> [Set problem]: Could you retype the lines below, starting at the line holding "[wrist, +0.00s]" and stopping at the line holding "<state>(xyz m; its", inclusive? Copy them exactly and drop the images.

> [Records for the task]:
□ □ □ □ □

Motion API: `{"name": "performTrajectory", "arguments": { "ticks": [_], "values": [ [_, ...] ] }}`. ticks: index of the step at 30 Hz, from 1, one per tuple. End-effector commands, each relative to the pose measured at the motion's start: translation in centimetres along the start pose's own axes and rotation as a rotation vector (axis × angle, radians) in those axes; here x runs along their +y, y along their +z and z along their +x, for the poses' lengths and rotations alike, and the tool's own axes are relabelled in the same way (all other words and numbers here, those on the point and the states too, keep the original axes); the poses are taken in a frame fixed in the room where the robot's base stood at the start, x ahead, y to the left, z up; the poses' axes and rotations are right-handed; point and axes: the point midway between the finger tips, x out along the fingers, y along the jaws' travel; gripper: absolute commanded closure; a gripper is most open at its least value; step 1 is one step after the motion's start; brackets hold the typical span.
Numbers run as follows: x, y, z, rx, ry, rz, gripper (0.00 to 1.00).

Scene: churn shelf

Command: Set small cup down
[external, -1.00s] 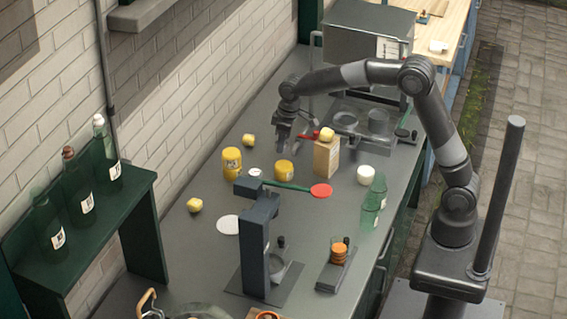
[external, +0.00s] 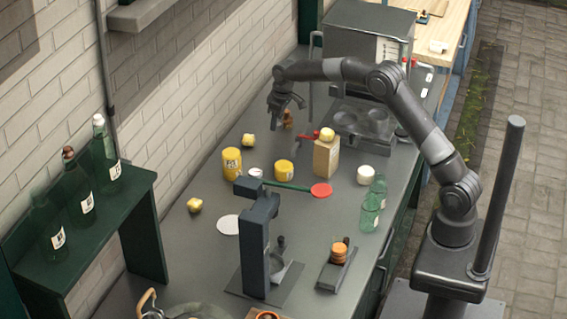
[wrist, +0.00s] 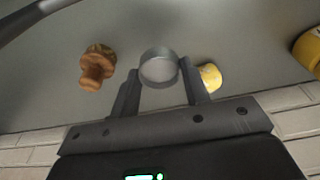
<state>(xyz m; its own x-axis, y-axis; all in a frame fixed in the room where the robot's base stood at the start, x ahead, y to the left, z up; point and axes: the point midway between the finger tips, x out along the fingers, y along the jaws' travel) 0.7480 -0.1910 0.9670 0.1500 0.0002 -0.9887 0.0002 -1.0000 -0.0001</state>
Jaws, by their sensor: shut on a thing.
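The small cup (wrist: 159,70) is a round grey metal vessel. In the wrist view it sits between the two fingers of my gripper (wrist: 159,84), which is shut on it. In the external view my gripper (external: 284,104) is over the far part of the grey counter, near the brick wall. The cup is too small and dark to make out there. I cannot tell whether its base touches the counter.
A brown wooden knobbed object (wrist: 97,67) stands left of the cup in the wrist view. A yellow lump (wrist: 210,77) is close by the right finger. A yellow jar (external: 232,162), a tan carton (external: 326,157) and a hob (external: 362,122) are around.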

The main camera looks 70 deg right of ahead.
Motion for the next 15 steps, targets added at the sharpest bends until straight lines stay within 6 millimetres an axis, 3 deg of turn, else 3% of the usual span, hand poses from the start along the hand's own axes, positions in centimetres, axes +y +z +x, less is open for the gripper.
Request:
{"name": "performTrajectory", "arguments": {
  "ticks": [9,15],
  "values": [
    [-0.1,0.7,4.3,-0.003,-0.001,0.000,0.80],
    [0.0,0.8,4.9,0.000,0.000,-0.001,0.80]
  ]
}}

□ □ □ □ □

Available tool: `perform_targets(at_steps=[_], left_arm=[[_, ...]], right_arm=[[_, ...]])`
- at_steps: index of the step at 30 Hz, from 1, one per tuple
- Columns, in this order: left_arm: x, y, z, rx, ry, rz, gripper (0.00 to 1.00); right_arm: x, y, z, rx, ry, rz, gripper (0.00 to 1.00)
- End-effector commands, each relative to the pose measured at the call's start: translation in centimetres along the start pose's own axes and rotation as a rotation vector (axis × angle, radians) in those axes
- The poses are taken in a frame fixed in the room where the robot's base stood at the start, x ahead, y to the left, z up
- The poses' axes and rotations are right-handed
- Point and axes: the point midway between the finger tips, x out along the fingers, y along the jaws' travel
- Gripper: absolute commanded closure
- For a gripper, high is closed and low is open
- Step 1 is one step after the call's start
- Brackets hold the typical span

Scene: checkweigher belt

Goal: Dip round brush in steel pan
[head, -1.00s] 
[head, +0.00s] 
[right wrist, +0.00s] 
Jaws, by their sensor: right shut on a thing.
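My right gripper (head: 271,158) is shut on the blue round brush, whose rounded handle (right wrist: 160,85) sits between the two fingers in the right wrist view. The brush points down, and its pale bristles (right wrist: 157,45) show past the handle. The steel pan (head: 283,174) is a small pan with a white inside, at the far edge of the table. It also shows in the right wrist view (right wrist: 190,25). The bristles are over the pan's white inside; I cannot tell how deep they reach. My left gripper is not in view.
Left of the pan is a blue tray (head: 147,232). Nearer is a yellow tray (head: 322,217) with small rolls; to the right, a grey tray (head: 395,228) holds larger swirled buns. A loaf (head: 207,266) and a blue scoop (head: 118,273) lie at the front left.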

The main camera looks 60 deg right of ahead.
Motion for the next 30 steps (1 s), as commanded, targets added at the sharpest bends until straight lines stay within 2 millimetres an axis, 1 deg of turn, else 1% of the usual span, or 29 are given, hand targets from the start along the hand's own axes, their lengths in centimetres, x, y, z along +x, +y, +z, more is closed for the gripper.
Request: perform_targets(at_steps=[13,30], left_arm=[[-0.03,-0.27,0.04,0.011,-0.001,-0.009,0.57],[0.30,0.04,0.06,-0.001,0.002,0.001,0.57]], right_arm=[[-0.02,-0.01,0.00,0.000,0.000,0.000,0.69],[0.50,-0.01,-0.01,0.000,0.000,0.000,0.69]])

□ □ □ □ □

> [Exercise result]:
[wrist, +0.00s] 
<state>(xyz m; its own x-axis, y-axis; all in a frame fixed in the room where the robot's base stood at the start, x ahead, y to the left, z up; point and axes: the point midway between the finger tips, x out along the fingers, y along the jaws' travel) 0.7480 -0.1910 0.9670 0.1500 0.0002 -0.9887 0.0002 -1.0000 -0.0001</state>

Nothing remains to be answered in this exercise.